Both these missile types have been requested by Ukraine for use in its defensive war against Russia. Additionally, both weapons systems fit within the Pentagon’s plans to improve the United States’ long-range strike capabilities in the Pacific theater.

The Pentagon did not specify precisely how many missiles Lockheed will be building, and amounts appear to vary from lot to lot. However, a 2023 Defense Department document described the sizes of production lots as ranging from 550 to 810 missiles per JASSM lot, and from 120 to 240 missiles per LRASM lot. We also know much more precisely what the Pentagon plans to pay for these missiles: $1.9 billion.

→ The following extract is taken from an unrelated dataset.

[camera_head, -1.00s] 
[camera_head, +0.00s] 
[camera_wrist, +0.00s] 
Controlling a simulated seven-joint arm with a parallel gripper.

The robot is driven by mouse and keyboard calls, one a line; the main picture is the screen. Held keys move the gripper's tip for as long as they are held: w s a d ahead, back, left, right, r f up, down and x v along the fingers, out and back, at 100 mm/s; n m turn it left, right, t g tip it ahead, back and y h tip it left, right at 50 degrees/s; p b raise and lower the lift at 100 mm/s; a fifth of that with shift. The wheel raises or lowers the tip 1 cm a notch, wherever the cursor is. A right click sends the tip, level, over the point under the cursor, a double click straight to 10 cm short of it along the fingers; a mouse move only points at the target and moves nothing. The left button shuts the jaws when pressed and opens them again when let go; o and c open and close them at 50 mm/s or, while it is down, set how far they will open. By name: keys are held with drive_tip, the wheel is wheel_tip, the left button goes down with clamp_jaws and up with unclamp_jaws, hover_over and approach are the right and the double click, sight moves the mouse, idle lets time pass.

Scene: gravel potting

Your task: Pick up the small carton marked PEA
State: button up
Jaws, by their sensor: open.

The Pentagon’s contract announcement also clarifies that the production lots in question are part of a bigger rearmament project that has the Air Force ordering $5.2 billion worth of the missiles in total. And with three more production lots each anticipated for both the JASSM and the LRASM, it’s likely the size of this contract — and its value to Lockheed Martin — will continue to grow.

But precisely how much can contracts like these move the needle at a giant defense company like Lockheed, which did $71 billion in defense business last year, and recorded more than $5.3 billion in profits from it?

That’s actually harder to determine than you might think.

Most years, Lockheed Martin’s missiles and fire control division (MFC) is a pretty great business. From 2019 through 2023, according to data from S&P Global Market Intelligence, MFC rang up $7.8 billion in operating profit on $58.7 billion in revenue, earning an outstanding 13.3% operating profit margin on this part of its business. In the final quarter of 2024, however, something went seriously awry at MFC.

Without warning, the company took an $804 million charge to earnings for this division — and only this division. All on its own, this charge drove a 23% year-over-year decline in Lockheed’s annual profit for 2024, despite revenues rising 5% last year, and MFC revenues in particular rising 13%.